In several studies, the wear properties of textile materials made from fancy yarns were examined to determine the effect of yarn factors. Nergis and Candan (2003) tested the abrasion resistance and pilling performance of plain knitted fabric made from fancy (chenille) yarns. The study showed that yarn properties, i.e. the linear density of component yarns and pile length, do not influence the pilling perform- ance of the samples. In dry relaxed fabrics, the loss of mass tended to increase as the pile length increased and the component yarn became finer. Ulku et al. (2003) noted that in chenille fabrics, the average mass loss has a tendency to decrease with an increase in twist level and pile length.
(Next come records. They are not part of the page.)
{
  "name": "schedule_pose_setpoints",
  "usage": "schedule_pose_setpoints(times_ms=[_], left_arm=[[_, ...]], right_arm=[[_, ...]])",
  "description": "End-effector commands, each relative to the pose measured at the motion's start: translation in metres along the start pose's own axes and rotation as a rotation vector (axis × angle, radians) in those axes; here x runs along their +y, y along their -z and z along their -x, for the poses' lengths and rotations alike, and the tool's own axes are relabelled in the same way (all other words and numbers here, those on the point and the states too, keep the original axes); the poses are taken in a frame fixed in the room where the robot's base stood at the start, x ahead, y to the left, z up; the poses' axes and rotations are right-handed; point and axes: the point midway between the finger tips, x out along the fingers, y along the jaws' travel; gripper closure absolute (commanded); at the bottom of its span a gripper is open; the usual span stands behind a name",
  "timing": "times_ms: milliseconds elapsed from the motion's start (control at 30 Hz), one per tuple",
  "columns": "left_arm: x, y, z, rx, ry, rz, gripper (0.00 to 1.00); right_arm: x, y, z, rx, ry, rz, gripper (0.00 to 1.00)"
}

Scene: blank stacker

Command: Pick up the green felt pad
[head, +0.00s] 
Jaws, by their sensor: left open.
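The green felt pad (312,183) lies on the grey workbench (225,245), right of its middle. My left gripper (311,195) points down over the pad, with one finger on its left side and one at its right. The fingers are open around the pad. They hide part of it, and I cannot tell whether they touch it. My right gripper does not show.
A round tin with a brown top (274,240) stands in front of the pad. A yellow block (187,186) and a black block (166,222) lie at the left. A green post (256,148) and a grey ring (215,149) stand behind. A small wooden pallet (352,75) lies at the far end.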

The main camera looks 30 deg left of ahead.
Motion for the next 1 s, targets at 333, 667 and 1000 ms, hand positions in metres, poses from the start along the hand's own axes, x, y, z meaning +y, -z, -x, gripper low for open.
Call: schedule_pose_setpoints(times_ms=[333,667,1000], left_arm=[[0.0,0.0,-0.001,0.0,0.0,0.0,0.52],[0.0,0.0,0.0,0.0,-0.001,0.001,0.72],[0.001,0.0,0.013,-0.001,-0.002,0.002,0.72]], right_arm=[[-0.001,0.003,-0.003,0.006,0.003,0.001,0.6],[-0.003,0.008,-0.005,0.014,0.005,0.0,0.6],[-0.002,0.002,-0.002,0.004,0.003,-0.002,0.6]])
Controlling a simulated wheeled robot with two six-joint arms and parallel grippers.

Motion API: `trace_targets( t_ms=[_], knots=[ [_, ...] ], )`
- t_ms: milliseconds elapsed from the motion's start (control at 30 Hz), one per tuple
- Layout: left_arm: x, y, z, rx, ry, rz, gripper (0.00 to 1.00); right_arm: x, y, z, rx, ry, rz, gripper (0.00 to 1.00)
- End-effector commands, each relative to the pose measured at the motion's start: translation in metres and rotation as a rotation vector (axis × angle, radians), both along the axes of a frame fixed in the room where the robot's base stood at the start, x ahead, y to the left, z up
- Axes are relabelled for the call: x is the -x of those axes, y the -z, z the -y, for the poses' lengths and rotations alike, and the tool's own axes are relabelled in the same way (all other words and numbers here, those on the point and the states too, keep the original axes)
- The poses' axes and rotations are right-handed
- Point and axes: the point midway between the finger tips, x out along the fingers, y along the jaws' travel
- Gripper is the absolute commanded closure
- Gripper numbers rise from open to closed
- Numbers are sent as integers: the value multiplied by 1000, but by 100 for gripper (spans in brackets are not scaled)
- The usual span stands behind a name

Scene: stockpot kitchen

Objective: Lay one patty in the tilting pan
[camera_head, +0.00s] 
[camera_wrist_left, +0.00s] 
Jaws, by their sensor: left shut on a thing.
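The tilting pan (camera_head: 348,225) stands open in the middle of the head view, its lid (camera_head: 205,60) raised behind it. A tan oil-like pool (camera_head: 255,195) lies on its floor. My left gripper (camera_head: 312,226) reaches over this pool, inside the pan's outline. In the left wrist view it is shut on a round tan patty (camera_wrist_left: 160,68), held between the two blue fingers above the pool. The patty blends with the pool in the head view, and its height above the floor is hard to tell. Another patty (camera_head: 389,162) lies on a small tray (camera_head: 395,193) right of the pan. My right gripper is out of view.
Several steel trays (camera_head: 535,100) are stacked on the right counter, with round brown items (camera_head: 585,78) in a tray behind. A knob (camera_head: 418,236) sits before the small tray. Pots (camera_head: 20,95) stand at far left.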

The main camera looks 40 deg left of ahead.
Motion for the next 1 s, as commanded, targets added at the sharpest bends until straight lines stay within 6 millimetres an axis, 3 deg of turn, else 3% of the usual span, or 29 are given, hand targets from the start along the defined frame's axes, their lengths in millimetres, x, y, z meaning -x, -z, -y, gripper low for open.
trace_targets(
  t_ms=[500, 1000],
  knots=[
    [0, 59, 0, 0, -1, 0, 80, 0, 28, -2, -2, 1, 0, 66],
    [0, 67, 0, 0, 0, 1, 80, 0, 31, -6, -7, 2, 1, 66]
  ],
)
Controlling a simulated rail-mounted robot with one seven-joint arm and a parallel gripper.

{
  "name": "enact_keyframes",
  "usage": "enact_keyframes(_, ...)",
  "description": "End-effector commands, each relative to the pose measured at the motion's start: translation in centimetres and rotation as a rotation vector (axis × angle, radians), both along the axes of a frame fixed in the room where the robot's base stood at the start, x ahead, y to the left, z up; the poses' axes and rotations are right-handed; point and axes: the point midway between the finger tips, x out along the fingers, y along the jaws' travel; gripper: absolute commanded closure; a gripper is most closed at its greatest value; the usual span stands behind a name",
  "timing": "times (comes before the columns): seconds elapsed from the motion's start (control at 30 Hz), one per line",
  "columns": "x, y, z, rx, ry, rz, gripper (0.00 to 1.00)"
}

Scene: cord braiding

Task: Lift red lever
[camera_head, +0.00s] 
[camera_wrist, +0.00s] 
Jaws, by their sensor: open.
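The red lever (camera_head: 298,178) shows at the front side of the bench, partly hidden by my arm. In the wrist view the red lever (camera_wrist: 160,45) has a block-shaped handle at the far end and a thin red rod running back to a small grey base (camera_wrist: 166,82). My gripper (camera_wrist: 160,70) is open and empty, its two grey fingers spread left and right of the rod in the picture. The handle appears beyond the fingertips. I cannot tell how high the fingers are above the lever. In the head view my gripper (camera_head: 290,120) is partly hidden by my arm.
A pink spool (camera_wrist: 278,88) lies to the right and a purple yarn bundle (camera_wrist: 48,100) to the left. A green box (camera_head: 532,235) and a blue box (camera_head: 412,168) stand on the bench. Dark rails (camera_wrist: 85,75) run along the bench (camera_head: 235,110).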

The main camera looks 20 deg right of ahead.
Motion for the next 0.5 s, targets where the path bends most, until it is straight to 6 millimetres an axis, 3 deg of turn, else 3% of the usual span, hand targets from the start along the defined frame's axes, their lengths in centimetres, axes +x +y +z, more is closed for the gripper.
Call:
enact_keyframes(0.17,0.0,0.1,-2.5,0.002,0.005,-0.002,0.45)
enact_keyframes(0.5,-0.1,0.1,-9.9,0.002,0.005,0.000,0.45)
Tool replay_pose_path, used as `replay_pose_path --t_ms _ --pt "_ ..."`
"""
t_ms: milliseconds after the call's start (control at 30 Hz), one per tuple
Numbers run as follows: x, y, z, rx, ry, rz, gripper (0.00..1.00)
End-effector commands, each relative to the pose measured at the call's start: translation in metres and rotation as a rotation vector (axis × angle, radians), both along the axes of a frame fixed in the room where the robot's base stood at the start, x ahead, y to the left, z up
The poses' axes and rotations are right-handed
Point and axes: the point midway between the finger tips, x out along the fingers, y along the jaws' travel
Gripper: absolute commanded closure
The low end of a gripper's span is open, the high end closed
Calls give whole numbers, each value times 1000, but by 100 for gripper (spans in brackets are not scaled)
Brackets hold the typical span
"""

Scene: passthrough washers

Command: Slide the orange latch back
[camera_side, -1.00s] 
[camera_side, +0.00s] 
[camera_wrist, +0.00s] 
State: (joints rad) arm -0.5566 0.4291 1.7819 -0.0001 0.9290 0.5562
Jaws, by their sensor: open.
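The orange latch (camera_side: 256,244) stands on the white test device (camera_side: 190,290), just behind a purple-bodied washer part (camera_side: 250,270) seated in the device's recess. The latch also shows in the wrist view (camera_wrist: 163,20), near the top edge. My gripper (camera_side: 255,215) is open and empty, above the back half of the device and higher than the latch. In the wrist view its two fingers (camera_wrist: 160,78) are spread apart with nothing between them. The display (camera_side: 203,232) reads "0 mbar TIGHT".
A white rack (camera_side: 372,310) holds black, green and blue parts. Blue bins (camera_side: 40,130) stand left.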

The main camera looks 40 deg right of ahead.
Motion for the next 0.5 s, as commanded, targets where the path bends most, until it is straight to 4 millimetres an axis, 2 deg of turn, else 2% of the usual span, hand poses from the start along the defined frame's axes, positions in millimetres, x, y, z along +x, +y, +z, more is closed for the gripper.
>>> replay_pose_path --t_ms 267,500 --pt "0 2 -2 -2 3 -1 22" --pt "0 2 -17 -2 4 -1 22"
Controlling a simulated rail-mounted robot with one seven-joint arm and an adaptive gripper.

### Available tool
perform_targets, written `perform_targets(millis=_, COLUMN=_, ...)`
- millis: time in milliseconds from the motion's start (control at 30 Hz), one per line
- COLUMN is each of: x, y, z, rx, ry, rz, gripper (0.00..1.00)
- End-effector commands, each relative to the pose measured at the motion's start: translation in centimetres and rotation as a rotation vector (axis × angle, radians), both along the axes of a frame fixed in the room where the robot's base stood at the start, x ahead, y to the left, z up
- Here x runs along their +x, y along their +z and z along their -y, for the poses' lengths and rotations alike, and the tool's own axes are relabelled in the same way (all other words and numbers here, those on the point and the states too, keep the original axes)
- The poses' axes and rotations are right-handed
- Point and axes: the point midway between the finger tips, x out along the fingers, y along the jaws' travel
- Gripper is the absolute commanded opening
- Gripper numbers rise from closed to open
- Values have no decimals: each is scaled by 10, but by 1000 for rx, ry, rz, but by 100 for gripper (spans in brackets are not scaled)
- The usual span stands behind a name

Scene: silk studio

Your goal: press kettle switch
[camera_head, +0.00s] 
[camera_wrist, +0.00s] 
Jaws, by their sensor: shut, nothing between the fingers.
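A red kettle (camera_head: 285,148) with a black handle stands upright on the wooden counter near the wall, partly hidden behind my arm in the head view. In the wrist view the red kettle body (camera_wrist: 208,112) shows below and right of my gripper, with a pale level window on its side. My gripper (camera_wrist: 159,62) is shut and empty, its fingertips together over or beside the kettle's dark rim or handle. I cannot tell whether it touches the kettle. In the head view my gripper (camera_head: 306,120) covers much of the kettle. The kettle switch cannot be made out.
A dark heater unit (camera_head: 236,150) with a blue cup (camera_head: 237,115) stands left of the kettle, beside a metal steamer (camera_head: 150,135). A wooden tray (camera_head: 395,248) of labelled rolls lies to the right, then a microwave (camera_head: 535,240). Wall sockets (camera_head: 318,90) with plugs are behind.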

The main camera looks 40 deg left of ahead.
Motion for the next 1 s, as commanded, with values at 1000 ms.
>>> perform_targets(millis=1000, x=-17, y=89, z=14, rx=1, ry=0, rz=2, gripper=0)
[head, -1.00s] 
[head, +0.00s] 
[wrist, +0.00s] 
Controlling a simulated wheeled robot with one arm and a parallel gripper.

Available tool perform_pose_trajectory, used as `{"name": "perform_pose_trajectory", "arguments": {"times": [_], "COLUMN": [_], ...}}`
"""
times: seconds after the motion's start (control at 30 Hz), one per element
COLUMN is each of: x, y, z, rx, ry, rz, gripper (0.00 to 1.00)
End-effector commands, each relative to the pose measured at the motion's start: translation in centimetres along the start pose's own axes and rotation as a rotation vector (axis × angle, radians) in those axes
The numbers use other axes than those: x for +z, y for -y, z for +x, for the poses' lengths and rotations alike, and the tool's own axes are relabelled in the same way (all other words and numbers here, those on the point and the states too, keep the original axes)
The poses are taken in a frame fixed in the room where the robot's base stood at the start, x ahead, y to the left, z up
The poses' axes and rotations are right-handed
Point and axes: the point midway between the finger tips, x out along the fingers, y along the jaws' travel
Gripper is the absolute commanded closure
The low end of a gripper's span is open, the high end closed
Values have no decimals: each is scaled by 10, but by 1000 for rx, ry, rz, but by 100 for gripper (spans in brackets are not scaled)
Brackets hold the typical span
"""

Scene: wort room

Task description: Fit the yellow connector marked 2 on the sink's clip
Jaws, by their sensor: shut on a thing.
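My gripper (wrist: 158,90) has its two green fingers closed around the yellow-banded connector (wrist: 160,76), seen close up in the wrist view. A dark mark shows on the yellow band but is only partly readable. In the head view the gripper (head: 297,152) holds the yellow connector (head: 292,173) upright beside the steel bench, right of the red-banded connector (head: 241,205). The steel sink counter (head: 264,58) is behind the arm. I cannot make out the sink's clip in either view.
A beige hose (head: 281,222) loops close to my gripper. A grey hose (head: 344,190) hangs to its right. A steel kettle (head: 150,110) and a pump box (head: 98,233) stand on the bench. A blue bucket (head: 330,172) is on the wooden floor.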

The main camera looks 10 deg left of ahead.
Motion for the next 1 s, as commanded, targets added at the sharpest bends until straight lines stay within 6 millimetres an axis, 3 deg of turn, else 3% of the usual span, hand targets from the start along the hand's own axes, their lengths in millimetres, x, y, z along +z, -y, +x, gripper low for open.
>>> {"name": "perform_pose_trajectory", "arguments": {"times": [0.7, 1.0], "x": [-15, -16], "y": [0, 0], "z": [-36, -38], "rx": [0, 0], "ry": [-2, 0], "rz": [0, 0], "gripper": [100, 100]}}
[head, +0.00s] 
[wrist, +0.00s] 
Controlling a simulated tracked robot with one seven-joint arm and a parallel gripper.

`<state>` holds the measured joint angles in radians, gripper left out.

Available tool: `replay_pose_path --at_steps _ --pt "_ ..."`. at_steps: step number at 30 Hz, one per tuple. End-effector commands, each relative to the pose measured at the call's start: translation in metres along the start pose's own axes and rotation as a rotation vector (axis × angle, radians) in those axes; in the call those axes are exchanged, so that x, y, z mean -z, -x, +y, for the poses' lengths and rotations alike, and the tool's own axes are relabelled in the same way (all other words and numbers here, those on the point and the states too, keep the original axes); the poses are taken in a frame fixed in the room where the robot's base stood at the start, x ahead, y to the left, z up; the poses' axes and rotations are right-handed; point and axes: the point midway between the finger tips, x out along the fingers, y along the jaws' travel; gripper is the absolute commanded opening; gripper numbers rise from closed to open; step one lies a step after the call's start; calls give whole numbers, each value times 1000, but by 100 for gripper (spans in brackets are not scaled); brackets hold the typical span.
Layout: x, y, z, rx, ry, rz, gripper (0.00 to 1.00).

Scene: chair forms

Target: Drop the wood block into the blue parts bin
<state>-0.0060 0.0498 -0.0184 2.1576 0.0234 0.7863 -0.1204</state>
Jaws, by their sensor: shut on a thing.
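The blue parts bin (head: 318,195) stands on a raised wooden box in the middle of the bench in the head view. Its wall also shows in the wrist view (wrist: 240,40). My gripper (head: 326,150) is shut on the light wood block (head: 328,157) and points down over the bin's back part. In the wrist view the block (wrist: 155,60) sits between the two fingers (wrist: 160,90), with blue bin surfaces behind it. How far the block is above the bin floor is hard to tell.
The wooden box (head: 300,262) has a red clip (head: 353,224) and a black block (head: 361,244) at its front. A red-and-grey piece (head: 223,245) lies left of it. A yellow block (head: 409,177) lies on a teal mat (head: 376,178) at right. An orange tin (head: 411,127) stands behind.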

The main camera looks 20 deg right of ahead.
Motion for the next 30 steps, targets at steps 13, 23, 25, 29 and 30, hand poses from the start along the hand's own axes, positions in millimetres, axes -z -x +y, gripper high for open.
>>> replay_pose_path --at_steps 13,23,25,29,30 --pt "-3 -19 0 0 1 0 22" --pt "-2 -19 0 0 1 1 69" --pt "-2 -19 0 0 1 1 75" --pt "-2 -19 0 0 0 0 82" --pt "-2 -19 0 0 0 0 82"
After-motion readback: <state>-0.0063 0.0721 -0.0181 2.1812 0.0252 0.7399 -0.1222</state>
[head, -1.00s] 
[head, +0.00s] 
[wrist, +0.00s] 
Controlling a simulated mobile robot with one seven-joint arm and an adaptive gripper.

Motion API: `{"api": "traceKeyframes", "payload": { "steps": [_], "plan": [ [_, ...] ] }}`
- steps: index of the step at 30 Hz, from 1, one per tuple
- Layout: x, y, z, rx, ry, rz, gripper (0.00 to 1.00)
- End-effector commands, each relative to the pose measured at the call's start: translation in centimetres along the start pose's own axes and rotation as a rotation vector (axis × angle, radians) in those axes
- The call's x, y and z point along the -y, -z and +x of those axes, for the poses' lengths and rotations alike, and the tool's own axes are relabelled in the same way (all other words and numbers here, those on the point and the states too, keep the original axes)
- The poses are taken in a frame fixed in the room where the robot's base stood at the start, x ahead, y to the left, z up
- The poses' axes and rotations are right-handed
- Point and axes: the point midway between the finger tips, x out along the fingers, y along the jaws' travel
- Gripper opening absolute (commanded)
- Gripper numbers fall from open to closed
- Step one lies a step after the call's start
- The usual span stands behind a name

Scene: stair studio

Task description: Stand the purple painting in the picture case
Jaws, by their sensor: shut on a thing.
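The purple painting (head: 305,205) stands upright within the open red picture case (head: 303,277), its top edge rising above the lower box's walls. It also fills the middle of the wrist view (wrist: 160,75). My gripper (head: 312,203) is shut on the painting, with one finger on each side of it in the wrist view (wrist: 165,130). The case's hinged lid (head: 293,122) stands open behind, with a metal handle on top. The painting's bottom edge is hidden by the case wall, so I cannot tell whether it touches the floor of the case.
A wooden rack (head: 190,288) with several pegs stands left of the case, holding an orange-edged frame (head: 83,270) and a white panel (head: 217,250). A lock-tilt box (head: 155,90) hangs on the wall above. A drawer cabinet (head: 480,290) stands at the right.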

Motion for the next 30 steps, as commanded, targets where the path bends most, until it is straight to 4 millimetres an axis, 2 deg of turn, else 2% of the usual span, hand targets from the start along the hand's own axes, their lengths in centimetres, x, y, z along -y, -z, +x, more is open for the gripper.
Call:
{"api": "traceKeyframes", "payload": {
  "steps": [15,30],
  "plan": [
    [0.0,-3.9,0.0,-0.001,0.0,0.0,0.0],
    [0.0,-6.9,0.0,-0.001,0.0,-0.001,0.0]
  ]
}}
Ozdemir and Ceven (2004) studied the influence of the manufacturing parameters of chenille yarns on the resistance of yarn and upholstery fabric to abrasion. The yarn twist and pile length were found to have a significant effect. Chenille yarns with high twist levels will undergo less abrasion than yarns with low twist levels. Yarns with longer pile lengths are more resistant to rubbing than those with short pile lengths.